La expresión alternative facts (hechos alternativos) ya tiene una entrada en Wikipedia y no con un simple apunte sino con abundante información. Hace falta un desarrollo mínimo, incluso en un sitio de consulta urgente, para poder explicar un sistema de destrucción masiva de la realidad.

En noviembre pasado el Diccionario Oxford hizo pública su palabra del año y esta vez, al contrario que en anteriores ocasiones, la elección generó una desmedida atención mediática. Post-truth (posverdad en español) llegó entronizada por el triunfo electoral de Donald Trump y la salida del Reino Unido de Europa vía Brexit. Pocas veces un solo vocablo ayuda desde su soledad a la construcción del sentido de un tiempo.
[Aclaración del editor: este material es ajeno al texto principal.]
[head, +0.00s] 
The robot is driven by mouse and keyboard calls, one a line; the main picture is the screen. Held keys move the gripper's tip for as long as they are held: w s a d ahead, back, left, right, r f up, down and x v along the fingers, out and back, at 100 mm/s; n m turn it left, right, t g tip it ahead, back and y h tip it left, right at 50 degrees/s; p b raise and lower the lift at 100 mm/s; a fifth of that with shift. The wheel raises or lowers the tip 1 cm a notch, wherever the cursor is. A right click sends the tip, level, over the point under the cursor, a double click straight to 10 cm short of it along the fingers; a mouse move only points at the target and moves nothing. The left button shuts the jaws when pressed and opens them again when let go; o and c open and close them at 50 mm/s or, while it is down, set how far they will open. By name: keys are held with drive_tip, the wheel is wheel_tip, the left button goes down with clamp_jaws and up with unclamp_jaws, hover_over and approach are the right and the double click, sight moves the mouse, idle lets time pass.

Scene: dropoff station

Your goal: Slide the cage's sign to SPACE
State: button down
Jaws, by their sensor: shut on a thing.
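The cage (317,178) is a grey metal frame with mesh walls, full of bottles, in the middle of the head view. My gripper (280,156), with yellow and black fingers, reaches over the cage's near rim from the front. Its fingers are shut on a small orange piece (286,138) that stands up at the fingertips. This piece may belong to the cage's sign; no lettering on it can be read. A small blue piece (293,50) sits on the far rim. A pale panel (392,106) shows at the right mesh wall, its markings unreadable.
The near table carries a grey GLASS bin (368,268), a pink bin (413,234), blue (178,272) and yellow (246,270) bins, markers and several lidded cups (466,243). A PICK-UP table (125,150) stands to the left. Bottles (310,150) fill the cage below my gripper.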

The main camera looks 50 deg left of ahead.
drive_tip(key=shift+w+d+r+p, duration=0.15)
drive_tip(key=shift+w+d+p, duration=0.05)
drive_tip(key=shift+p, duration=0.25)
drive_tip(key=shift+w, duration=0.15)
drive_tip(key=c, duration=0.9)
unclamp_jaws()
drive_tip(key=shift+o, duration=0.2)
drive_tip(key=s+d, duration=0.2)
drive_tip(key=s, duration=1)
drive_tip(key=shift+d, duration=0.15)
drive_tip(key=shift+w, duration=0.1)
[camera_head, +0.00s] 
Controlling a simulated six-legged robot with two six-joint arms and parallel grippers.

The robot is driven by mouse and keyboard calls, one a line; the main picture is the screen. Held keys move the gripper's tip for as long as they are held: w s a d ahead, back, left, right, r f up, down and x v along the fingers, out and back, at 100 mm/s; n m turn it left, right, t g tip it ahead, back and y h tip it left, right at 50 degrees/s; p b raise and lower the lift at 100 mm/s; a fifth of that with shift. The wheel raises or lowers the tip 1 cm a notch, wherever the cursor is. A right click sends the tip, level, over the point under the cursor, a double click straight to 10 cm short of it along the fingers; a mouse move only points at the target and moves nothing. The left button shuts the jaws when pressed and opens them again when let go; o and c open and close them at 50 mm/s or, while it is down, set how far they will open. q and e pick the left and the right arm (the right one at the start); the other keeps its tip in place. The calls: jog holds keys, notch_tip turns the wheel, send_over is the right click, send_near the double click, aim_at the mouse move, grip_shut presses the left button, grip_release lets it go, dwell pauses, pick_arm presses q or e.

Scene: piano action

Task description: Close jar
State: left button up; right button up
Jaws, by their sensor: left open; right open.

Es verdad que Donald Trump ganó las elecciones pero es una posverdad que el camino que le llevó a la victoria se empedró con golpes emocionales y falsedades. ¿Esto ilegitima el resultado electoral? De ninguna manera. La grieta en el sistema aparece cuando la posverdad se institucionaliza y desde la misma Casa Blanca se comienza a responder a los medios con «hechos alternativos» a todas aquellos datos que aporta la realidad o que son necesarios, según el equipo de Trump, para sustentar sus medidas. El viernes, la autora de esta expresión y asesora del presidente, Kellyanne Conway, dio una vuelta de tuerca a una información falsa que había proporcionado previamente en su intento audaz de epatar a los lectores de Orwell. Conway justificó hace unos días la prohibición temporal del ingreso a EEUU de personas procedentes de varios países de mayoría musulmana con el argumento de que dos iraquíes, acogidos dentro del programa de refugiados suspendido, habían sido autores intelectuales de la masacre de Bowling Green. Ocurre que, en tanto «hecho alternativo» este suceso nunca ocurrió. Ante esta contrariedad, Conway, declaró que la desinformación del suceso es consecuencia de no haber sido cubierta por la prensa. Esto sí es verdad: la prensa no informó de los hechos porque estos no tuvieron lugar.

Los tiempos de la posverdad y de los hechos alternativos, evidentemente, son distintos. Aquellos pertenecían a la campaña, estos a la gestión gubernamental. No es lo mismo.

El reality show o telerrealidad surgió, como casi todos los formatos, desde la periferia hasta ocupar el mainstream. Pero lo que distingue a la telerrealidad es que su vocación es sustituir a la realidad: ser, justamente, un hecho alternativo. Como afirma Giovanni Sartori, «lo que se ve parece real, lo que implica que parece verdadero». La telerrealidad se afianza cuando el culebrón pierde credibilidad como ficción porque es incapaz, desde su formato de narrar esta realidad, y las nuevas series –de audiencia minoritaria– lo hacen a su manera, con distopías como Black Mirror o hipérboles como The Young Pope. Lo curioso es que la telerrealidad avanza y se instala en hogares de famosos para «narrar» su vida cotidiana y abre los platós a los políticos para que entretengan a la audiencia: la discusión domestica de un personaje de la farándula despierta el mismo morbo que la denuncia de un acto de corrupción, en directo, contra un dirigente político.

¿No es acaso, la telerrealidad, el género por antonomasia de los tiempos del capitalismo financiero? La telerrealidad se basa, es sabido, en la carencia de guión y la búsqueda radical de audiencia para evitar el final. El postcapitalismo también carece de guión, se construye día a día, sobre la marcha, en la búsqueda ciega de beneficios tratando de eludir un crack terminal.

Ahora el formato ha llegado al Despacho Oval en el que Trump ha instalado el plató, convirtiéndose en un gran sofista que proyecta su sombra en las paredes de una nación, incluso un planeta, al que percibe como una suerte de caverna platónica. Ahí estamos y no es que hayamos regresado a la edad antigua; llegamos, como propone Sartori, a la edad del pospensamiento, la cual, sin duda, ha dado lugar a la posverdad.